Quote exactly, and only, the lines from the one with "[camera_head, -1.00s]" through the end of the listing.
►
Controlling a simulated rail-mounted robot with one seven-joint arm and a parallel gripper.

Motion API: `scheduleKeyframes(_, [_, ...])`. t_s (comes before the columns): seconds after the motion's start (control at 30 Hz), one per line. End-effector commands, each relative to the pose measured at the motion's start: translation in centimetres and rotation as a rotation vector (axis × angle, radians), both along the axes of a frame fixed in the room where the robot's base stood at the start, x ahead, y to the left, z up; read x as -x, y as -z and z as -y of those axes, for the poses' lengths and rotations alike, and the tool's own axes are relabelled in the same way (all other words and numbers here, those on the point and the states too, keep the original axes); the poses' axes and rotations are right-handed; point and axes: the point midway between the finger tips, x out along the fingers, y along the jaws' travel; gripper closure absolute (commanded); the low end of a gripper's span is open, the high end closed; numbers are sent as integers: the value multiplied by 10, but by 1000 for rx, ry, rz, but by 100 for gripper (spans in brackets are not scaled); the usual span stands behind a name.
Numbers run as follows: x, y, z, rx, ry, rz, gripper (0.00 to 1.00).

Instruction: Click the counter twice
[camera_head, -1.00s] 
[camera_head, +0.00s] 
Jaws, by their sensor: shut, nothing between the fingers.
◄
- _Written response_:
[camera_head, -1.00s] 
[camera_head, +0.00s] 
Jaws, by their sensor: shut, nothing between the fingers.

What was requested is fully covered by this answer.